→ **What this task involves**: All of the data below should be written out exactly.
- - - - -
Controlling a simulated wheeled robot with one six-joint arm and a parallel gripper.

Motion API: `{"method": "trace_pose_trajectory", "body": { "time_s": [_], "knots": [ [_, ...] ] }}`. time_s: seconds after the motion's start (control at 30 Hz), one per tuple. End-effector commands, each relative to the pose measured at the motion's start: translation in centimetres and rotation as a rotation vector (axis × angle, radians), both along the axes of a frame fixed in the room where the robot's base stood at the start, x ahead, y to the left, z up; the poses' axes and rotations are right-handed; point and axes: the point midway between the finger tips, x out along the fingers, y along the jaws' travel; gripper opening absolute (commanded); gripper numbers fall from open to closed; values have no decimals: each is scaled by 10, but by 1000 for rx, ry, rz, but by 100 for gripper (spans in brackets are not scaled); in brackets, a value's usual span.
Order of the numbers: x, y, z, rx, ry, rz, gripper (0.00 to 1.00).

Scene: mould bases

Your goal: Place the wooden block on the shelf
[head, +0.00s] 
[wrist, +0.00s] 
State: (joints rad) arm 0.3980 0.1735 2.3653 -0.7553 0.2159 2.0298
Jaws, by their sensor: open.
- - - - -
→ **Expected output**:
Controlling a simulated wheeled robot with one six-joint arm and a parallel gripper.

Motion API: `{"method": "trace_pose_trajectory", "body": { "time_s": [_], "knots": [ [_, ...] ] }}`. time_s: seconds after the motion's start (control at 30 Hz), one per tuple. End-effector commands, each relative to the pose measured at the motion's start: translation in centimetres and rotation as a rotation vector (axis × angle, radians), both along the axes of a frame fixed in the room where the robot's base stood at the start, x ahead, y to the left, z up; the poses' axes and rotations are right-handed; point and axes: the point midway between the finger tips, x out along the fingers, y along the jaws' travel; gripper opening absolute (commanded); gripper numbers fall from open to closed; values have no decimals: each is scaled by 10, but by 1000 for rx, ry, rz, but by 100 for gripper (spans in brackets are not scaled); in brackets, a value's usual span.
Order of the numbers: x, y, z, rx, ry, rz, gripper (0.00 to 1.00).

Scene: mould bases

Your goal: Place the wooden block on the shelf
[head, +0.00s] 
[wrist, +0.00s] 
State: (joints rad) arm 0.3980 0.1735 2.3653 -0.7553 0.2159 2.0298
Jaws, by their sensor: open.

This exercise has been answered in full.